Gather all lines from the material that contain the word "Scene".

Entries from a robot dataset
--------
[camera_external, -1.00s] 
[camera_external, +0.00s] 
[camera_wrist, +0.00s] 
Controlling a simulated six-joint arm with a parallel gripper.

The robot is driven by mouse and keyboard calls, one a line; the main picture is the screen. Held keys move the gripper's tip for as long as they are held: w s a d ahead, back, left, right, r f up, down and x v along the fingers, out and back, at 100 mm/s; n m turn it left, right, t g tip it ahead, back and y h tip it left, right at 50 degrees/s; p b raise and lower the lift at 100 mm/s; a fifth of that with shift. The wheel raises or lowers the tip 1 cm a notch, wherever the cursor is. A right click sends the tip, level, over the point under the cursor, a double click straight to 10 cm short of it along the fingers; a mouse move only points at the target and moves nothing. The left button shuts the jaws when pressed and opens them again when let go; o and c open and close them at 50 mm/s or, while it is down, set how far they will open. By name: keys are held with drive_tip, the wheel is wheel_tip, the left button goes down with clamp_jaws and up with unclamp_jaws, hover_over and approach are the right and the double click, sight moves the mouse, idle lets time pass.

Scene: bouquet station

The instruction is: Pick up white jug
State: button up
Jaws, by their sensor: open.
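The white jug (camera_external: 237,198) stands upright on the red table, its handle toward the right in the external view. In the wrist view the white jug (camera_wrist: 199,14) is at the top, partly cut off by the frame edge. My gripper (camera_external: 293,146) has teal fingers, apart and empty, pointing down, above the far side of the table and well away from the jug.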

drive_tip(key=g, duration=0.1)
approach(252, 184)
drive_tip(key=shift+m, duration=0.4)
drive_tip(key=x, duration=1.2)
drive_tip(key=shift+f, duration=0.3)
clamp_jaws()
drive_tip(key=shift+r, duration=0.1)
--------
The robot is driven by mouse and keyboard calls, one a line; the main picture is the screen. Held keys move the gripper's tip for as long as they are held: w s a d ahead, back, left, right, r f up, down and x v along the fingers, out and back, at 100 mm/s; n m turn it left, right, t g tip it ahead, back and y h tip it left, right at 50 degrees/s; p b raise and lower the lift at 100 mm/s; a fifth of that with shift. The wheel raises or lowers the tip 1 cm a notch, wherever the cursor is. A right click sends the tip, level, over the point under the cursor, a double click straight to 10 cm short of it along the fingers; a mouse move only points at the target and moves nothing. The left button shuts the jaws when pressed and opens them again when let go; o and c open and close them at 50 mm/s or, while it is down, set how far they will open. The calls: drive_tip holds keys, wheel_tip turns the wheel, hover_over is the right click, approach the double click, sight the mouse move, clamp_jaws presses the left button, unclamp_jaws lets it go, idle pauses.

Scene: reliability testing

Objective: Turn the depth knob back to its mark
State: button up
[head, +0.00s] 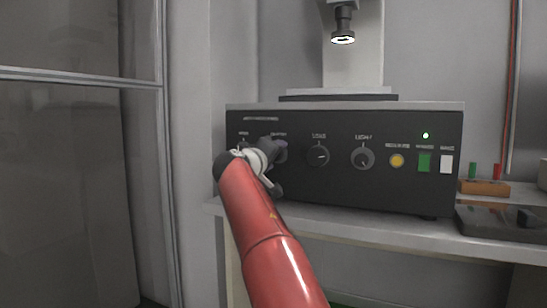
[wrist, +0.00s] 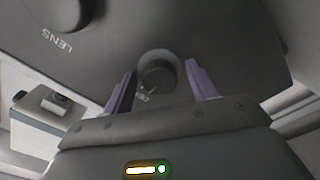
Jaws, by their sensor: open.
--------
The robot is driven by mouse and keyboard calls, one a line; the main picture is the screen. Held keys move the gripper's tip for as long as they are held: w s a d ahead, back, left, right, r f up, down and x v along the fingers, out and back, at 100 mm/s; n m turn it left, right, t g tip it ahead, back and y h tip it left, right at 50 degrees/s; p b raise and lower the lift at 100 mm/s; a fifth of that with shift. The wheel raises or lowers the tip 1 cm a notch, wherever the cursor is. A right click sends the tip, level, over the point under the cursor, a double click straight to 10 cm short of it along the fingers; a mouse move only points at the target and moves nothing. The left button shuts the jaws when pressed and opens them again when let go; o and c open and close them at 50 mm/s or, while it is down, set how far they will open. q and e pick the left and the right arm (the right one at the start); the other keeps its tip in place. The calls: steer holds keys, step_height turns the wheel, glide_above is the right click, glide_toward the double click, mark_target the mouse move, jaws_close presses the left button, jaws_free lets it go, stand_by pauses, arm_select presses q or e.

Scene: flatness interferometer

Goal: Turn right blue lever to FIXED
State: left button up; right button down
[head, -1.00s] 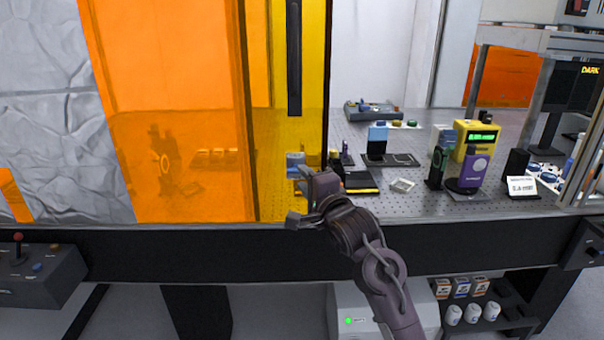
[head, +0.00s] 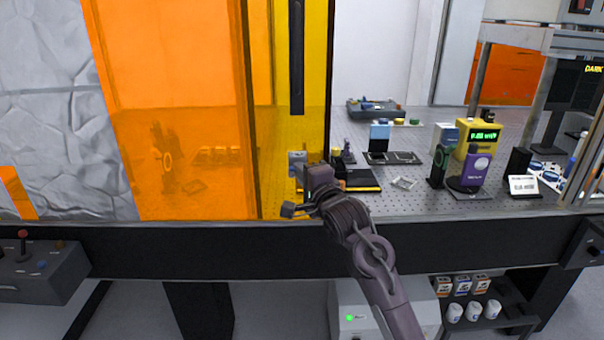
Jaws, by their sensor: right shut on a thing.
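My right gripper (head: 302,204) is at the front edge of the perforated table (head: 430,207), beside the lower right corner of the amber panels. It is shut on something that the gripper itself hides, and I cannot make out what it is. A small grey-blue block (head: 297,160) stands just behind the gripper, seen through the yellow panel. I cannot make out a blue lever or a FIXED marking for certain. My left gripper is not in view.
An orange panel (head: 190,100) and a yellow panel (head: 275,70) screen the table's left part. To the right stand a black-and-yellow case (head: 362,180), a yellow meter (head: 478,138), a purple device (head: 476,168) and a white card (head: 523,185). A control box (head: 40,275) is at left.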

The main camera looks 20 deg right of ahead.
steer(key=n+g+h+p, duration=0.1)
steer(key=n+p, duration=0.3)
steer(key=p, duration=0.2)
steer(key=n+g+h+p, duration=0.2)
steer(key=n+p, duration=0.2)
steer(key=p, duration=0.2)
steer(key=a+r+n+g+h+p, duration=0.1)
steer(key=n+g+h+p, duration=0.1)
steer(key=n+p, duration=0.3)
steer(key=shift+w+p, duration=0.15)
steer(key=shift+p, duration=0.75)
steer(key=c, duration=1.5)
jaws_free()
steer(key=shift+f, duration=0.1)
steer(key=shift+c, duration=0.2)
--------
Response to this task
Scene: bouquet station
Scene: reliability testing
Scene: flatness interferometer

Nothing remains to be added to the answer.